Are mothers not important? Was Mary merely a character in the Christmas story? A plot device designed to bring Christ into the world and nothing more? Was God's use for Mary merely utilitarian? If so, when Mary was lovingly caring for the Christ Child, she something akin to a nanny engaged by God the Father to watch after His Son. Just a servant. Even if that was all she was - isn't "servant of Christ" the highest honor most Christians could ever hope for?

If Mary was "only His mother," then when she carried His precious Body - which one day would bleed and die to save us - she was, essentially, just a womb. Just a body, just flesh, supporting the life of Christ until birth. Such sentiments remind me of another oft-repeated phrase: "It's just a fetus, just a lump of tissue... it's not important."

In Pro-Life circles we often point out the obvious, "If the mother matters, so does the child."

Amen! And if the Child matters, so does the Mother."

***In this post, I am not attempting to exhaustively cover the importance of Mary or to convince anyone on Catholic Marian dogma, only to demonstrate the absurdity of several common claims as to why Mary isn't even important.***

Update:

As I have blogged ad nauseum, my wife is now expecting twins. I'm a dad now. Since my children are currently inside my wife's womb, I cannot interact with them except by going through my wife. She tells me how the pregnancy is going, and I watch her for signs of it too. I kiss her belly and speak to my babies. I know they can become accustomed to my voice that way. Some day, they will likely kick in response to my voice and my touch. Just two days ago, my wife felt them for the first time. Two separate tiny flutters from opposite sides, too subtle for me to feel yet from the outside. An anniversary gift from each of them to Mommy and Daddy.

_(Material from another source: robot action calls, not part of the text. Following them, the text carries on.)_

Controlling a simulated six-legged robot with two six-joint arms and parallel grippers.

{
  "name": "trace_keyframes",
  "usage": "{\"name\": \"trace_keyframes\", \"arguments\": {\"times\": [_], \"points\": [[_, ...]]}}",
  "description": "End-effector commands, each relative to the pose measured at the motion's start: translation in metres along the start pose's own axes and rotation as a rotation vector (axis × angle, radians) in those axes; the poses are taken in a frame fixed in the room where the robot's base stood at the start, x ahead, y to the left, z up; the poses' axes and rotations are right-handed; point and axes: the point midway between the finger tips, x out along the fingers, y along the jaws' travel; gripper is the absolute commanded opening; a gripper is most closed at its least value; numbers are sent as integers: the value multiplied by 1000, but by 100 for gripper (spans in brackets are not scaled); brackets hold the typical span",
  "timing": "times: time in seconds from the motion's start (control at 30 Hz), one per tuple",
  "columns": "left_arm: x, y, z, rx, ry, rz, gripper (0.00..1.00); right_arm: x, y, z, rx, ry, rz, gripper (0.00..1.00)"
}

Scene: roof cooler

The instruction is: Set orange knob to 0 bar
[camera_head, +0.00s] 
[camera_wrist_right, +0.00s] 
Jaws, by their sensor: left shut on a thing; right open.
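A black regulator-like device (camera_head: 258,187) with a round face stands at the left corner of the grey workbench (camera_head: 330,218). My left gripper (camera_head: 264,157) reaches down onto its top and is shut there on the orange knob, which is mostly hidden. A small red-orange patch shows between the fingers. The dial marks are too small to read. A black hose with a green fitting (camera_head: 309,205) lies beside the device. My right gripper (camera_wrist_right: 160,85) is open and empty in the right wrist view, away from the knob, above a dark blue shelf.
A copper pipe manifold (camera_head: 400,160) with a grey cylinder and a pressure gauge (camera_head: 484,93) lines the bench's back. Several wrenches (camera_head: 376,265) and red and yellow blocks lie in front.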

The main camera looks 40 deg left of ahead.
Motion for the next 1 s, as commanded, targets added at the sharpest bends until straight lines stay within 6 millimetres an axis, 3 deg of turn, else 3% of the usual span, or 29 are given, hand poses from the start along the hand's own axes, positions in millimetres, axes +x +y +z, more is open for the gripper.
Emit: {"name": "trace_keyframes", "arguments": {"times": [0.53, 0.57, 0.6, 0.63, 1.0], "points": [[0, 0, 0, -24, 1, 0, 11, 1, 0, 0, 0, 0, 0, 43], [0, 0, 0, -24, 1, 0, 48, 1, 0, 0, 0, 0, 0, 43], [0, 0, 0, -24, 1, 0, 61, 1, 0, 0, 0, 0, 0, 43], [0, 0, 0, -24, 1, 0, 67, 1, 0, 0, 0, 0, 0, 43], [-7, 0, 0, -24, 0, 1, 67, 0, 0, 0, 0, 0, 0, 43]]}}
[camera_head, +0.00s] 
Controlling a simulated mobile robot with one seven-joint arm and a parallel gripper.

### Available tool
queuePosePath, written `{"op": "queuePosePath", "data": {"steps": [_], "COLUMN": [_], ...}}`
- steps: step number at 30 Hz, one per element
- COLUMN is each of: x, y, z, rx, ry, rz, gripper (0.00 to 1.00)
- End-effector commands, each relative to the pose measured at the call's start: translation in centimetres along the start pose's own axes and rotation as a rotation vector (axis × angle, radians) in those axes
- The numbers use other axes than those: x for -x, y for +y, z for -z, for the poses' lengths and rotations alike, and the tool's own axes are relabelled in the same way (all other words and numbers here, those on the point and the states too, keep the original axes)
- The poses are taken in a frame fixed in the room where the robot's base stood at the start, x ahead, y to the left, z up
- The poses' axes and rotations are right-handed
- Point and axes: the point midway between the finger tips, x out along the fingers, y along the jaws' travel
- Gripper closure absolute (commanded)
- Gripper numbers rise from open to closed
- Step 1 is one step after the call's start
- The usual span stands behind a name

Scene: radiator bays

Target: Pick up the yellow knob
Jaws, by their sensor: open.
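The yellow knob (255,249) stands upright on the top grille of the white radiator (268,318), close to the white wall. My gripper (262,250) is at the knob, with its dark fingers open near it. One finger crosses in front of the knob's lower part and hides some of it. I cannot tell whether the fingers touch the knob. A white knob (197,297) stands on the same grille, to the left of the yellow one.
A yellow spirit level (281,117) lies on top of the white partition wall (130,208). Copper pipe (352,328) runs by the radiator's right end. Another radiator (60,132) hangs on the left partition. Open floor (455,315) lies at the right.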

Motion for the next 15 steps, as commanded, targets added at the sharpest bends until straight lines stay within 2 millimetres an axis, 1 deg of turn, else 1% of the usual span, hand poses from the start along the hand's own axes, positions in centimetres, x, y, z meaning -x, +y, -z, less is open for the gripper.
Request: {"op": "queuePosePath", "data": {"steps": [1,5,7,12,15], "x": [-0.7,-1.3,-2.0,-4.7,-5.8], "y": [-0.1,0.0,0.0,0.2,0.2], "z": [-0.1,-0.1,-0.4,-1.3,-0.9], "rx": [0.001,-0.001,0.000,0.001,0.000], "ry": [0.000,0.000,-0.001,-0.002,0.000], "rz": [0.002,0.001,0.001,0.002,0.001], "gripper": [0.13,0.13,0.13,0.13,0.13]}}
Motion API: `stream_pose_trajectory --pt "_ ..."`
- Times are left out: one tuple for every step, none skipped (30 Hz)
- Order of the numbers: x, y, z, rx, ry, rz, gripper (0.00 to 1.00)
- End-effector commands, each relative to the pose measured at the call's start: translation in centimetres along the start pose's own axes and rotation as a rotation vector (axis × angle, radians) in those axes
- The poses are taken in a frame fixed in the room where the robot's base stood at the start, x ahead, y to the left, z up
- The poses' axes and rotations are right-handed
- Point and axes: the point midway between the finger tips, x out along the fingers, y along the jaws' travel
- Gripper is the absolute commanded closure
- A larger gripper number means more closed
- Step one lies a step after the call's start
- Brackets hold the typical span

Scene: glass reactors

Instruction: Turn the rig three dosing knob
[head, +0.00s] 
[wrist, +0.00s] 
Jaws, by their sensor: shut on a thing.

I'm not going to belabor this point, suffice it to say, that my relationship with my children depends on their mother, and that really is good food for thought when I think about the role of Mary in our relationship with Christ.


1 comment:

jen said...

I was wondering when Alison would feel them for the first time. That is awesome. :)

I can definitely say that being a mother brought me closer to Mary, especially the verse in Luke about "pondering these things in her heart". Christmas was when I was almost 4 months pregnant and driving in -20F weather made me ponder whether journeying by camel would have been easier.